__PROBLEM DESCRIPTION__: Among the records below, find each line that includes the string "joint" and copy it.

__GIVEN DATA__:
· · ·

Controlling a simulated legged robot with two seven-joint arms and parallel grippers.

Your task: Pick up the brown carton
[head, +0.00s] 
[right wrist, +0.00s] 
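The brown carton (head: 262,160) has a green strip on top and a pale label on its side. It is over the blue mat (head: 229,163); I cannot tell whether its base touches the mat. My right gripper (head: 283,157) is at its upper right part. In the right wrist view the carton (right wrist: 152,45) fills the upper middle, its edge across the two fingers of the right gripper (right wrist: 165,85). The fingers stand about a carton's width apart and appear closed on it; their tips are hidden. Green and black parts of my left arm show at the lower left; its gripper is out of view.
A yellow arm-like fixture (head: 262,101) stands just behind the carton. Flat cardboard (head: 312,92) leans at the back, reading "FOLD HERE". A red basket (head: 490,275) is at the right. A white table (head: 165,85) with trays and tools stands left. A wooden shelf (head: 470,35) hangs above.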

· · ·

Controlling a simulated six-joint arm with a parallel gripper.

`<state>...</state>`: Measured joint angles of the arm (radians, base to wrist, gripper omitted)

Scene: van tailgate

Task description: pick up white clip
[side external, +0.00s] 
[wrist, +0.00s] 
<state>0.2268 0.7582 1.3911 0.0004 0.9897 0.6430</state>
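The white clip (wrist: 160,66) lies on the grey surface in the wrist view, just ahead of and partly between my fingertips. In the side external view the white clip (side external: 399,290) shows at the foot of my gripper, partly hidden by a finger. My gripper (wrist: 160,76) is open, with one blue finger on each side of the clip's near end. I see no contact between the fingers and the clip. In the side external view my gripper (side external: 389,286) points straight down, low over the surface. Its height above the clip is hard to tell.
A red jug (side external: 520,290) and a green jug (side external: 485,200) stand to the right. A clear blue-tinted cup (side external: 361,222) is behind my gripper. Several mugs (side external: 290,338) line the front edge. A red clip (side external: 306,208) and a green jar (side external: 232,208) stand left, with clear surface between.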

· · ·

__ANSWER TO THE PROBLEM__:
Controlling a simulated legged robot with two seven-joint arms and parallel grippers.
Controlling a simulated six-joint arm with a parallel gripper.
`<state>...</state>`: Measured joint angles of the arm (radians, base to wrist, gripper omitted)

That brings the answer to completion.